Dear Amy
by jan armon, bc law '74
Dear Amy,
No one at 23 gets to meet her dad when he was that age. All through law school,
Alan Phillips and I shared an apartment. We formed a friendship that lasted
for thirteen years, until he died at 36 from ALS. When that happened you were
barely 3. With toddler eyes that were learning to resolve images, you had watched
him cripple. Although he gave you more loving attention than some kids receive
from healthier dads, since then you’ve had to live with the might-have-been.
Well enough of that weepy stuff! Let me transport you to a decade before you
were born, and introduce you to a terrific guy. You may find him somewhat like
yourself.
But please let me call him Al, as I called him then.

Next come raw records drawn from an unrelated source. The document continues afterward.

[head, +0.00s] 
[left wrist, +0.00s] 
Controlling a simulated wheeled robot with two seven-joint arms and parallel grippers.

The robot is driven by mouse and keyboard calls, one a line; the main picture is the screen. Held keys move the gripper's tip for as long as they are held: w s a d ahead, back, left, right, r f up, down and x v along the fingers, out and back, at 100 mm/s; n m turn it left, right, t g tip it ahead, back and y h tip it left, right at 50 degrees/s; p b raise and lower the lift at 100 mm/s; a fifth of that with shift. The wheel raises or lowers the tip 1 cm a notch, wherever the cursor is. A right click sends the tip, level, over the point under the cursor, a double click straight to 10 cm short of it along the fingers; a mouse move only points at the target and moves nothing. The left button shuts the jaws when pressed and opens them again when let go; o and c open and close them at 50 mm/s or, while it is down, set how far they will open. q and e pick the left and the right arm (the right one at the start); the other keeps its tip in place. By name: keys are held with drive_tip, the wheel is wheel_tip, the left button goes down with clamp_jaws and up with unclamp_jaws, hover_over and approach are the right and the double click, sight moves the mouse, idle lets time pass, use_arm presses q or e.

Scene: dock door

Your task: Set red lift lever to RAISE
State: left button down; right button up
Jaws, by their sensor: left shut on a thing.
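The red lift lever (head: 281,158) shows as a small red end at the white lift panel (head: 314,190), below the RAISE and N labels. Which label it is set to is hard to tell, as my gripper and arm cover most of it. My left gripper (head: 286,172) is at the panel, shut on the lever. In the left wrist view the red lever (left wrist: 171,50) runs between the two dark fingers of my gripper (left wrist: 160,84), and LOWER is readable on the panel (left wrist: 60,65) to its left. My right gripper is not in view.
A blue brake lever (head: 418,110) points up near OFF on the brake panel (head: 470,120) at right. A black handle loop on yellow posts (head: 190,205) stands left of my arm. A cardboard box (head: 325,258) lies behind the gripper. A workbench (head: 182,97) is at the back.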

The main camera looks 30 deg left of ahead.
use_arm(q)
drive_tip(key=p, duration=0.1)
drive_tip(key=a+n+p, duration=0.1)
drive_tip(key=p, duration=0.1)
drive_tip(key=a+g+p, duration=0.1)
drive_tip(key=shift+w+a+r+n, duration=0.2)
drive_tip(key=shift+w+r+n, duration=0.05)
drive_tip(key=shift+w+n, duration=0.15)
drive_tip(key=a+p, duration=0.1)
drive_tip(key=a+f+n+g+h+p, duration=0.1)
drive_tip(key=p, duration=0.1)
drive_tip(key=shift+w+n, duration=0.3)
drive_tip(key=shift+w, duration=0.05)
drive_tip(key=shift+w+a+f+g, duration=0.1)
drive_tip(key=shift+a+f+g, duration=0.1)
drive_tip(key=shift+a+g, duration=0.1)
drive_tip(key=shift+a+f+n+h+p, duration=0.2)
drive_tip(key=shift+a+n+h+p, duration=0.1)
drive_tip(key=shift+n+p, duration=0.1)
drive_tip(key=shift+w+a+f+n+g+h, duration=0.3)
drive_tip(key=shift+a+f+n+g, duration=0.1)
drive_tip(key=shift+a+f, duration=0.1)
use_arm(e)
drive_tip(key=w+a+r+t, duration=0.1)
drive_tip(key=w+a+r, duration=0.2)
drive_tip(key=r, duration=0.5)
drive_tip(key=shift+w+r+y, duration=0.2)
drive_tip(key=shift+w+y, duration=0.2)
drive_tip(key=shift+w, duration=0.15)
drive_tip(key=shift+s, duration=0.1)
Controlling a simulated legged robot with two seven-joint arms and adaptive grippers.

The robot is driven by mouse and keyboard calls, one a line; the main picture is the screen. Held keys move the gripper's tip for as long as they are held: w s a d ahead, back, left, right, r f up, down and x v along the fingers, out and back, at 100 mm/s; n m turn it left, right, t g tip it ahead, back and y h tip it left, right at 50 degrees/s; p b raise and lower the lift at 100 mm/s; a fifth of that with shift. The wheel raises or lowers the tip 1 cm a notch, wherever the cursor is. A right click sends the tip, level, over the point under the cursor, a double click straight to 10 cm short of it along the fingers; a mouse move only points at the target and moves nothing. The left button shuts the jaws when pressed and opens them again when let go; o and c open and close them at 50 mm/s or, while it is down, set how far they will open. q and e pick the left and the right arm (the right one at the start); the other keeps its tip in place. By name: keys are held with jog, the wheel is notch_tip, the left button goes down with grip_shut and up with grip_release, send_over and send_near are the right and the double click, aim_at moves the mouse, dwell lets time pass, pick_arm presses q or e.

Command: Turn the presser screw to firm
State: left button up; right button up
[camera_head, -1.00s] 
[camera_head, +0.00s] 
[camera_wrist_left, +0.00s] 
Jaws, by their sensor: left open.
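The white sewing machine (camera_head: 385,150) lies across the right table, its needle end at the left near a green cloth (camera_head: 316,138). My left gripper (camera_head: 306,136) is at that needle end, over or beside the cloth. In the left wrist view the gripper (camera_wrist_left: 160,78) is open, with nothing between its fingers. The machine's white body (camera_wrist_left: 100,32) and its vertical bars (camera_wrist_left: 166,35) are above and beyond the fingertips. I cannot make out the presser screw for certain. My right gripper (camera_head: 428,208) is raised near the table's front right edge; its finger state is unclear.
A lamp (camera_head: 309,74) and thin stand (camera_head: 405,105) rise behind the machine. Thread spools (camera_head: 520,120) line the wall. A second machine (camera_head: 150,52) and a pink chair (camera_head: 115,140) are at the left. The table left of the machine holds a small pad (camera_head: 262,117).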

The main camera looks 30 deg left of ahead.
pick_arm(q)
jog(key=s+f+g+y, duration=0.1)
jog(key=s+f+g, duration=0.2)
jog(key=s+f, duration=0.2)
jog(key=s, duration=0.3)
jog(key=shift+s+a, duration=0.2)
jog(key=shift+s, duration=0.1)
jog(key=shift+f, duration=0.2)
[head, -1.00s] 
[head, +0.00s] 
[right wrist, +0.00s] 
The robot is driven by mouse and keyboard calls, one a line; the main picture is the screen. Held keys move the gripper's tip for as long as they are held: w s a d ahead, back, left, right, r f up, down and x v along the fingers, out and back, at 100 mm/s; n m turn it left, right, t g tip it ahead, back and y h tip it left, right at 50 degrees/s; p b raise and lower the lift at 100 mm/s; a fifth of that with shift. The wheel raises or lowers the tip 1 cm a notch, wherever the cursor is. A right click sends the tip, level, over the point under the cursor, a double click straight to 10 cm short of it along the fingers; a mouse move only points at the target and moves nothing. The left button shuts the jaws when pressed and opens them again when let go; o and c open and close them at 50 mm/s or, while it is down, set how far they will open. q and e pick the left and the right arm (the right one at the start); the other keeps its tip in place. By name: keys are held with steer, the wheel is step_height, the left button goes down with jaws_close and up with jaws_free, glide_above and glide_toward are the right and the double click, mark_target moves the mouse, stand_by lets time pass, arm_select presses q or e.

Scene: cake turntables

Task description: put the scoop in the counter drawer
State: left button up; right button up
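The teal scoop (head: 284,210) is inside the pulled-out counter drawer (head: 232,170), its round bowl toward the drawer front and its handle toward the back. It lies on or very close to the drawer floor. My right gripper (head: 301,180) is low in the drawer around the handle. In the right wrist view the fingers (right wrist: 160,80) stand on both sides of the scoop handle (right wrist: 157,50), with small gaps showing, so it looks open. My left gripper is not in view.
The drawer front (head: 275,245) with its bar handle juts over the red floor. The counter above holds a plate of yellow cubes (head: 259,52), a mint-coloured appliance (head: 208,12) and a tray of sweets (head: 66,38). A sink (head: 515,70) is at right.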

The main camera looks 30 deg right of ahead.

A picture of Al stands clearly in my mind. He is wearing a short-sleeve shirt
with a collar. A top-to-lip black mustache is neatly trimmed to complement his
reddish complexion, and his hair is slicked down. At a time when other guys
were getting shaggier by the month, Al valued a traditional haircut and used
Alberto VO5 to keep the hair in place. When I asked him about it, he said he
had to keep his hair short for the Army Reserves. This was sufficient. Every
man of us avoided Vietnam, except for those who had already been there. Yet
when the Reserves discharged Al, he kept his hair that way, and I realized that
he liked it. I thought that odd, until I remembered that Al never tried to be
like other people. In those days, Amy, a lot of people our age blew weed. When
folks got together, they often passed a joint. Yet I cannot remember Al dragging
on one; I only see him passing it on. Drugs did not interest your father, at
all, and peer pressure meant nothing to him.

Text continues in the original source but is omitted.